United States affirms cooperation with Japan, Philippines in Tokyo
by A.L. Lee
Washington DC (UPI) Jun 16, 2023
National Security Advisor Jake Sullivan met Friday with two Asian counterparts in Tokyo, where the United States, Japan, and the Philippines agreed to expand military cooperation in the region in response to increased Chinese aggression and the growing nuclear threat from North Korea.
Japan’s National Security Advisor Akiba Takeo, and Philippines National Security Advisor Eduardo Año joined Sullivan to address a wide range of growing security challenges, including how to deal with nations that impose sanctions in order to influence government policy worldwide, according to a readout provided by the White House.
The leaders also agreed to work more closely on economic security efforts, and to boost their cooperation on humanitarian and disaster relief efforts around the world.
Sullivan used the meeting to assure the allies that the U.S. remained committed to its regional partners amid increasing volatility in the South China Sea as Beijing was making increasingly aggressive claims to Taiwan, which has strained relations with Washington in recent months.
The leaders also discussed ways to improve security during visits by U.S. defense and military officials, while agreeing to expand joint naval exercises and other maritime operations to promote peace and stability throughout the Indo-Pacific.
The meeting was mainly intended to build on several recent cooperation pacts, including a strategic agreement signed earlier this year that will boost the U.S. military presence in the Philippines with four new naval installations along the southern end of the South China Sea.
The sit-down followed a recent summit where the three leaders discussed how to deter China, which recently warned of the “changing circumstances in the Indo-Pacific” while suggesting the safety of nearly 200,000 Filipinos living in Taiwan was at risk.
In early May, President Joe Biden sat down with Philippines President Ferdinand Marcos Jr. at the White House to reaffirm U.S. defense commitments in Southeast Asia and to discuss ways to resurrect an alliance that turned stale after the Vietnam War.
The U.S. has also sought to shore up relations with other regional partners, including Japanese Prime Minister Fumio Kishida who signed a new security agreement with Biden in January; and South Korean President Yoon Suk-yeol, whose meeting with Biden in late April resulted in an agreement to dock U.S. nuclear-armed submarines in South Korea for the first time in more than 40 years.

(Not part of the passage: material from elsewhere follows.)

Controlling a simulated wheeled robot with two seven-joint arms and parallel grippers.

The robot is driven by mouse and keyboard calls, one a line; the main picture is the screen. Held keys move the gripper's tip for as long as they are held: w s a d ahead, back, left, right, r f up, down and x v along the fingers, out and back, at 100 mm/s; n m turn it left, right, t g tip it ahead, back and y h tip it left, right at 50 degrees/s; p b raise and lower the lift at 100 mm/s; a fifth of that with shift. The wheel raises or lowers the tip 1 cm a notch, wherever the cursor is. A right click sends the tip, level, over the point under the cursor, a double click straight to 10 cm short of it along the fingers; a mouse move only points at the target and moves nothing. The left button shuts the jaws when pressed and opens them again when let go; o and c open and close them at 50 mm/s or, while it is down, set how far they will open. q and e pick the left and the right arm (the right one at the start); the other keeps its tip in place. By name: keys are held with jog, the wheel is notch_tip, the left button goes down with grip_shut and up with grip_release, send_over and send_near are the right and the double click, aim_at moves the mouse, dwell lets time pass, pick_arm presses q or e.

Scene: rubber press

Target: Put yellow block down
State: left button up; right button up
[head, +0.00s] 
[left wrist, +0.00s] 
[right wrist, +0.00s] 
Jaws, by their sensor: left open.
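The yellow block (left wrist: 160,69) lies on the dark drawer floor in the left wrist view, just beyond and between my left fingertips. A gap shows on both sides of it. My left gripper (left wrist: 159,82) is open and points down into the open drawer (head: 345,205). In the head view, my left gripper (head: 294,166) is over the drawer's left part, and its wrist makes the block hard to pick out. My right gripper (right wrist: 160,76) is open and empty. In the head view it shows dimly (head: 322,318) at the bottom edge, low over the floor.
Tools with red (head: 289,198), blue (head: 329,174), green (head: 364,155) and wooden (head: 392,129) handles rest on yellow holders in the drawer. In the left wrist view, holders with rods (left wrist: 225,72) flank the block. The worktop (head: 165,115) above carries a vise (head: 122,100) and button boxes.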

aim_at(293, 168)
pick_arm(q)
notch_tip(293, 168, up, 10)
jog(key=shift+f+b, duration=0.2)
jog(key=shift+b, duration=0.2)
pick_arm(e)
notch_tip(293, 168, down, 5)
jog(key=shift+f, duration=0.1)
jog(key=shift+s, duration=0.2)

Meanwhile, the Philippines was also engaging actively with Japan and other countries in the region after a series of Chinese provocations, including encroachment into Philippines’ territorial waters in April.
Later the same month, the U.S. and Philippines conducted the largest-ever joint military exercise between the two nations, while coast guards from the U.S., Japan and Philippines held combined drills in early June.